- [The request]: Each line that follows is to be retyped exactly.

- [Information shown]:
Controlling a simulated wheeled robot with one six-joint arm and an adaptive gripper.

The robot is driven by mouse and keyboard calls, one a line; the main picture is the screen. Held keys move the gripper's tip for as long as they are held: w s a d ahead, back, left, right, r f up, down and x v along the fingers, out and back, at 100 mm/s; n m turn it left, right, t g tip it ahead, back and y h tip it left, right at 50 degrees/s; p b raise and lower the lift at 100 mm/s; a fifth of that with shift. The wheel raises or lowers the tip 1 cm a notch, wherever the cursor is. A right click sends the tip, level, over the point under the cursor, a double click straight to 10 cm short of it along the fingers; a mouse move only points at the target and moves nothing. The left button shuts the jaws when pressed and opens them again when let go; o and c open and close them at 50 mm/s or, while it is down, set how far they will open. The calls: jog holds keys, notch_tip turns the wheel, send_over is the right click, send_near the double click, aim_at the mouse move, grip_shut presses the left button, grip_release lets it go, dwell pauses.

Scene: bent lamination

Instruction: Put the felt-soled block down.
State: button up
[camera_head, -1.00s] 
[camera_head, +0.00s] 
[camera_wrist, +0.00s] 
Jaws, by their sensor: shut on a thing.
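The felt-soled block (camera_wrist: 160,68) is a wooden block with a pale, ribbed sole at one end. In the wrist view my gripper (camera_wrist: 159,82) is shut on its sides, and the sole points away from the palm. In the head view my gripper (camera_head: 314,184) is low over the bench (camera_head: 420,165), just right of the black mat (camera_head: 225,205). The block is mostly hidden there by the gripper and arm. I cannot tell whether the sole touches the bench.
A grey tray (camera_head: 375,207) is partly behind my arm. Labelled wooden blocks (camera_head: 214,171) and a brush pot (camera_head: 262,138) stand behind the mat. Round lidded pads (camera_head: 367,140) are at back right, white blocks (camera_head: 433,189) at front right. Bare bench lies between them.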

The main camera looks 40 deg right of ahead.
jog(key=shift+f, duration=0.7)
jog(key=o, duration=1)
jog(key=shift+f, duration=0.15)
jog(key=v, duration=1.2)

- [Correct result]:
Controlling a simulated wheeled robot with one six-joint arm and an adaptive gripper.

The robot is driven by mouse and keyboard calls, one a line; the main picture is the screen. Held keys move the gripper's tip for as long as they are held: w s a d ahead, back, left, right, r f up, down and x v along the fingers, out and back, at 100 mm/s; n m turn it left, right, t g tip it ahead, back and y h tip it left, right at 50 degrees/s; p b raise and lower the lift at 100 mm/s; a fifth of that with shift. The wheel raises or lowers the tip 1 cm a notch, wherever the cursor is. A right click sends the tip, level, over the point under the cursor, a double click straight to 10 cm short of it along the fingers; a mouse move only points at the target and moves nothing. The left button shuts the jaws when pressed and opens them again when let go; o and c open and close them at 50 mm/s or, while it is down, set how far they will open. The calls: jog holds keys, notch_tip turns the wheel, send_over is the right click, send_near the double click, aim_at the mouse move, grip_shut presses the left button, grip_release lets it go, dwell pauses.

Scene: bent lamination

Instruction: Put the felt-soled block down.
State: button up
[camera_head, -1.00s] 
[camera_head, +0.00s] 
[camera_wrist, +0.00s] 
Jaws, by their sensor: shut on a thing.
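The felt-soled block (camera_wrist: 160,68) is a wooden block with a pale, ribbed sole at one end. In the wrist view my gripper (camera_wrist: 159,82) is shut on its sides, and the sole points away from the palm. In the head view my gripper (camera_head: 314,184) is low over the bench (camera_head: 420,165), just right of the black mat (camera_head: 225,205). The block is mostly hidden there by the gripper and arm. I cannot tell whether the sole touches the bench.
A grey tray (camera_head: 375,207) is partly behind my arm. Labelled wooden blocks (camera_head: 214,171) and a brush pot (camera_head: 262,138) stand behind the mat. Round lidded pads (camera_head: 367,140) are at back right, white blocks (camera_head: 433,189) at front right. Bare bench lies between them.

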The main camera looks 40 deg right of ahead.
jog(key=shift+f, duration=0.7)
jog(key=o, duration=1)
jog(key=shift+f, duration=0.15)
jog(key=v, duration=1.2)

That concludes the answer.